Money and Christianity

My wife and I have been taking part in a very interesting 13 week seminar by a man named Dave Ramsey. Dave is a well known author and speaker, and is a Christian man. The seminar is called "Financial Peace University" and is set up so that a group of people get together once a week, watch a video lecture for about an hour, and then discuss it together. We've been doing it for four weeks now and have really enjoyed it. While not all of the topics he goes through are immediately important to us, they almost all will be sooner or later. From savings to investing, from dumping debt to learning how to invest, he covers it all.

The reason I bring this up is this: it seems to me that within the Christian community and the history of our faith, opinions about money have been as different as people's opinions on whether or not Michael Jordan is the best basketball player of all time (for the record, he most certainly is). What I mean is that some people take verses of the Bible and use it to defend saving your money, leaving an inheritance for your kids, saving for retirement, investing, and so on. And then others take verses from the Bible and use it to say that we should give all our money away, keep as little as possible for ourselves, trust that God will sustain us and that we don't need a whole lot in savings and on and on.

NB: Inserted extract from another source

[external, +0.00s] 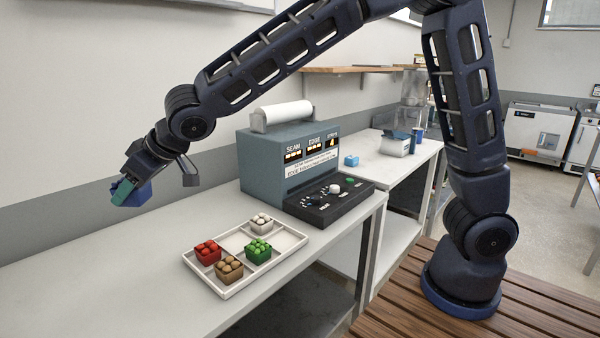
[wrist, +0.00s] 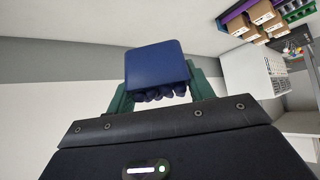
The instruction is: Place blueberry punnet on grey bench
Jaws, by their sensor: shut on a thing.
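The blueberry punnet (wrist: 157,65), a dark blue box with round blue berries along its lower edge, is between the two green fingers of my gripper (wrist: 162,95) in the wrist view. In the external view, my gripper (external: 126,192) is at the far left with the blue punnet (external: 140,196), in the air in front of the wall. The light grey bench (external: 130,275) runs along the wall below it. The punnet looks turned on its side. Nothing under it touches it.
A white tray (external: 288,262) with red, brown, green and white punnets sits on the bench. Behind it stands a blue-grey machine (external: 270,165) with a black control panel (external: 325,200). The bench left of the tray is clear.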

To be honest, it sort of makes my head hurt just thinking about it. Dave Ramsey uses the Bible quite a bit when giving financial principles - the interesting thing is, it seems like they are literally ALL out of Proverbs. Then other people never use Proverbs and only use certain things Jesus said about money, which may or may not even be relevant to the financial principle they are trying to make.

I don't have some grand way of wrapping this up, other than to say I'd be interested in your opinions and comments if you have any. What have you heard about money and principles about finances that you liked or didn't like? Do you understand the tension that I'm speaking of in this blog or does it seem to come from nowhere? One more thing... I Timothy 6:9 says "But those who desire to be rich fall into temptation, into a snare, into many senseless and harmful desires that plunge people into ruin and destruction." What sort of ruin and destruction have you seen come with the ungodly "desire for riches" that Paul speaks about - either in your personal life, the lives of those you love, or by observation of our culture.